The SPEAKER: I just say to the member for Denison I do not want to be headmasterly here, but it is not guidance. It is a ruling, and this is not a negotiation. So get the car back on the road or we are going to move on.

Mr WILKIE: Thank you, Speaker. Returning to the issue of process and when we might see the Selection Committee direct that the second reading be continued, I would hope that the Selection Committee is very mindful in its deliberations of the fact that a mirror image of this bill was moved by me five years ago, in 2012, and it received no support from the then Labor government or the then Liberal-National coalition. So I would hope that the Selection Committee this time around would understand that the situation is even more dire, that there is even greater concern in the community about the behaviour of the banks and that there is an urgent need for the issue of the banks' conduct to be dealt with.

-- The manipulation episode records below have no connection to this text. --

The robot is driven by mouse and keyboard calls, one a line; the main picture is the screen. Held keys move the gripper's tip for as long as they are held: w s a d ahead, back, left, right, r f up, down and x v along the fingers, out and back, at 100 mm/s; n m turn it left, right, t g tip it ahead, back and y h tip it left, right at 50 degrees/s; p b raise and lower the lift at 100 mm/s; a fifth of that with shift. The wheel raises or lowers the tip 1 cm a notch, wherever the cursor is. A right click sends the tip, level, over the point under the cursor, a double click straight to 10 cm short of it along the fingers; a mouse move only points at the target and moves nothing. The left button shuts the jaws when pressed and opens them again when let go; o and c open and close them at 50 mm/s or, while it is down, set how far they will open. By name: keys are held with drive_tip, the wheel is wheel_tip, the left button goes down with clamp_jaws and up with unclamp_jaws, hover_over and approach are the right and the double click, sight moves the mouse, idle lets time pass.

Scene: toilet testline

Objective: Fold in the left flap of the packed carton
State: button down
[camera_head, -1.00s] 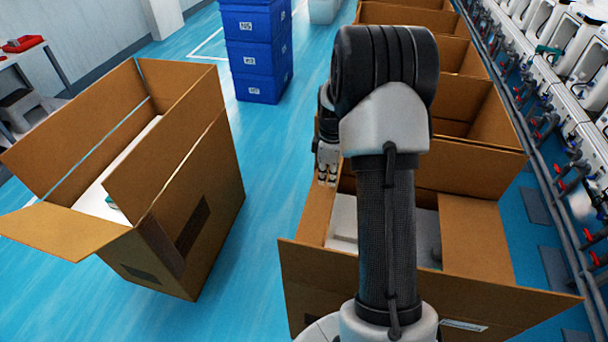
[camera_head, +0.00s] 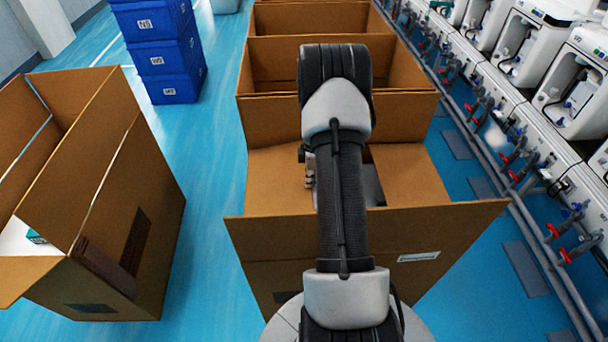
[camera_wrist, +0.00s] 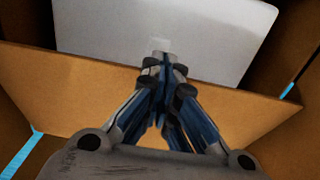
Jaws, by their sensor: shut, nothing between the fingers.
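The packed carton (camera_head: 345,255) stands in front of me, with its near flap sloping outward. Its left flap (camera_head: 272,182) leans inward over the opening; I cannot tell whether it lies fully flat. The right flap (camera_head: 408,175) also lies inward. My gripper (camera_head: 309,168) is at the left flap's inner edge, mostly hidden behind my arm. In the wrist view my gripper (camera_wrist: 163,62) is shut and empty, its tips overlapping the edge of a brown cardboard panel (camera_wrist: 90,98). A white packed item (camera_wrist: 160,28) shows beyond that edge. Contact is unclear.
Another open carton (camera_head: 140,215) with raised flaps stands at the left. Empty open cartons (camera_head: 335,60) line up behind the packed one. Blue crates (camera_head: 163,55) are stacked at the back left. A test line with pipes and valves (camera_head: 520,165) runs along the right. Blue floor separates the cartons.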

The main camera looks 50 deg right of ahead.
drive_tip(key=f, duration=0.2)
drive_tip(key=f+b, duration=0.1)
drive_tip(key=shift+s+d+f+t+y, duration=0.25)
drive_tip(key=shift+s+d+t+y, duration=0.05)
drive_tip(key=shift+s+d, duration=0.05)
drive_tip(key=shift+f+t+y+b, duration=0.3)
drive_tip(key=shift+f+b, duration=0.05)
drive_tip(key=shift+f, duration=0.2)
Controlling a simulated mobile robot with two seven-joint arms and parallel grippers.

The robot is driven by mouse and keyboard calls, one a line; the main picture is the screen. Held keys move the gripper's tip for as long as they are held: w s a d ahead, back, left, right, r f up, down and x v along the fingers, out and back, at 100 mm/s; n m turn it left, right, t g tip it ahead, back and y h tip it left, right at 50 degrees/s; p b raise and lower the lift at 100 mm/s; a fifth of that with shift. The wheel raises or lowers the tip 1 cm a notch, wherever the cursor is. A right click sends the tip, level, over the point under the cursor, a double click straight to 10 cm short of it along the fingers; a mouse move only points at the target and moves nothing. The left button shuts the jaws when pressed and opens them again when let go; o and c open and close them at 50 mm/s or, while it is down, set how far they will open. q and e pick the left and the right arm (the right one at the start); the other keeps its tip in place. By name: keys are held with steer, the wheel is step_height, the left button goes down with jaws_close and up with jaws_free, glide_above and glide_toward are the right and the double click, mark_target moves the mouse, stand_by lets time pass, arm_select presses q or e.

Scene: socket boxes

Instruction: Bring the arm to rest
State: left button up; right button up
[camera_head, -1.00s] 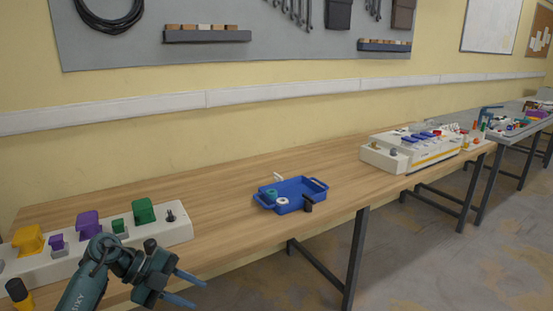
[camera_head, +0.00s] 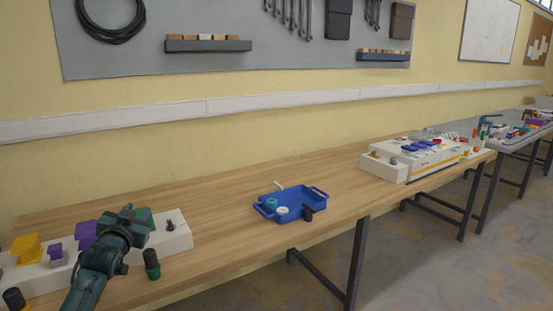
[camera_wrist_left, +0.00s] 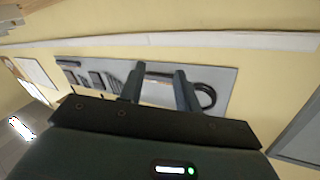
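My left arm reaches in from the lower left in the head view. Its gripper end (camera_head: 126,214) is raised in front of the white socket box (camera_head: 180,238), and the fingers are hard to make out there. In the left wrist view the two fingers of my left gripper (camera_wrist_left: 160,82) stand apart with nothing between them, and they point towards the wall board. The socket box carries a yellow block (camera_head: 26,248), purple blocks (camera_head: 85,233) and a green block (camera_head: 145,216), partly hidden by my arm. My right gripper is not in view.
A black and green peg (camera_head: 152,265) stands near the table's front edge, close to my arm. A blue tray (camera_head: 310,205) with small parts sits mid-table. A white device (camera_head: 415,160) stands farther right. The wooden table (camera_head: 235,220) between box and tray is bare.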

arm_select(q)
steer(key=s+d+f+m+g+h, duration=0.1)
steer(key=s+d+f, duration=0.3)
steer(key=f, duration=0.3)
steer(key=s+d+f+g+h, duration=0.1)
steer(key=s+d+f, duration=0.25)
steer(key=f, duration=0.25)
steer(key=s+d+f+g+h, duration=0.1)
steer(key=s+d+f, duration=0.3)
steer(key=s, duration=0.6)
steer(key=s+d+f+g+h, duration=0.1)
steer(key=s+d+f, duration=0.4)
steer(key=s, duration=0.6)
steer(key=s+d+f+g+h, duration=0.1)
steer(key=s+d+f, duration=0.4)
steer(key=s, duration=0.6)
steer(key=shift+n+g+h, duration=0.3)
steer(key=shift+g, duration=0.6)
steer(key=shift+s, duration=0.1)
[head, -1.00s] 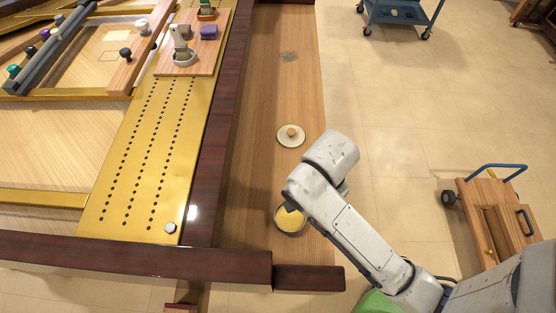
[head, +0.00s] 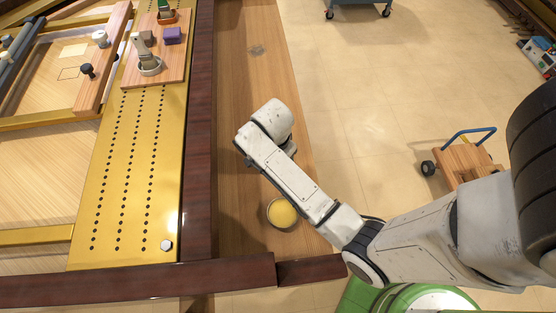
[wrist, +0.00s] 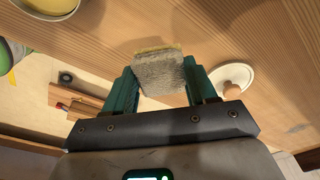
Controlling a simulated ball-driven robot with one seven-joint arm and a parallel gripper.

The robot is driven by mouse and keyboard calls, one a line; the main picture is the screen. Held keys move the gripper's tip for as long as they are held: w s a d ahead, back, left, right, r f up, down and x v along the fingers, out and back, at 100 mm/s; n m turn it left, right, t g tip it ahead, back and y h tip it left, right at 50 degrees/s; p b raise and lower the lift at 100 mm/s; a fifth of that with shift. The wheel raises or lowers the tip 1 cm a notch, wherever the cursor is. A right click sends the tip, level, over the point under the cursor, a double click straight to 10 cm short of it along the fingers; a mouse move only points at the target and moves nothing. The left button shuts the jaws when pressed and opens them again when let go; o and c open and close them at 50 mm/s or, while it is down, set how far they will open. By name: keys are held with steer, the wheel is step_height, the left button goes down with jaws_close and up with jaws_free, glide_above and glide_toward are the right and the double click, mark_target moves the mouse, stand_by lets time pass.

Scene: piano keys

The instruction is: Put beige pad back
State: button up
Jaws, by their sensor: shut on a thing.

Turning again to the issue of process, we talk about a lot of things in this place. The Selection Committee makes a lot of decisions about what will be dealt with in this place, but I would encourage the Selection Committee to be mindful that there is nothing, or very little, more important for us to consider at the moment than the widespread angst in the community about the conduct of the banking sector—and in particular the big four banks—and the need for there to be a mandatory legislated code of conduct that is overseen by the government and the minister—

The SPEAKER: I ask the member for Denison, in the remaining 20 seconds, to come back to the parameters of his answer that I have outlined now twice, or we will need to move on.

Mr WILKIE: In my last 20 seconds, if I can just make the point that, while we do not know when this bill will be dealt with by this place, we should hope for and encourage the Selection Committee to see the merit of the issue that it addresses and the importance of it being brought into this place as soon as possible so we can start the process of reining in the banks.